I visited Shams-e Al-e Ahmad for the first time there; he was calm, dignified and slim and had a low voice. I could hardly hear him. Getting old was clear in his face.
The heavy program of the mission for the trip; several meetings and sessions with officials of that revolutionary country, whom most of them had fought and being imprisoned for long time, did not let me to have more dialogues with Shams.
Shams after a long residence in Managua, the capital, went out toward Havana, Cuba. He had planned this trip quite personally. The matter which is published in some websites that say he was going there to participate in the Cuban Communist Party Congress is baseless. Some even have claimed the he has had visited Fidel Castro, the Cuban leader. Iranian Ambassador at that time there, believes that there has been no such a visit with Castro and emphasizes Shams’s trip was quite personal. His memoirs about this few months trip to these two countries later were published in two volumes.
His membership in the Cuban-Iranian Friendship Association undoubtedly is not unrelated to his trip to Havana to get more familiar with this country. He established this association along with some others in 2002. However, he could not take part in the monthly meetings of this association because of his sickness. This association issued a condolence announcement and called him “Noble and loving Human and Teacher”.
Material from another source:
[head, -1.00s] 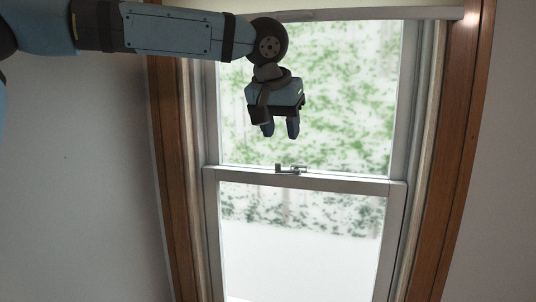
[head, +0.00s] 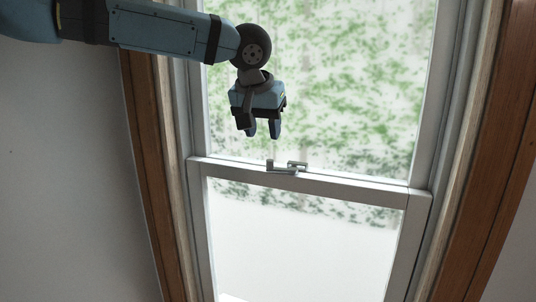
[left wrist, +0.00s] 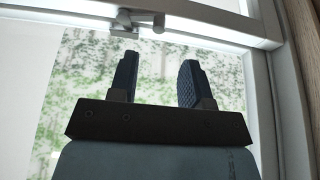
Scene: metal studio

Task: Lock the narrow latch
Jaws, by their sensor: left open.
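The narrow latch (head: 284,168) is a small grey metal piece on the middle rail (head: 330,185) of a sash window. It also shows at the top of the left wrist view (left wrist: 138,20), with a small lever and a knob. My left gripper (head: 262,131) hangs pointing down in front of the upper pane in the head view, above the latch and a little to its left. Its two fingers are apart with nothing between them. In the left wrist view my left gripper (left wrist: 157,80) points towards the rail, with a gap to the latch. My right gripper is not in view.
A brown wooden frame (head: 150,170) borders the window on the left, and another (head: 490,170) on the right. A plain wall (head: 70,180) lies to the left. The lower pane (head: 300,240) is clear of objects.
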The ones who have seen him during his residence in Havana say that Shams observed the Cuban developments closely. Shams was coming from Nicaragua, one of the poorest Central American countries, to Havana and undoubtedly observed the apparent differences between the two countries. Fundamental measures such as uprooting illiteracy and heath care system development had brought moral credit for Cubans among many political experts and observers. But lack of democracy was the main problem with the Cuban political system during the forty years of Castro’s Revolutionary government as the last Cold War survivor.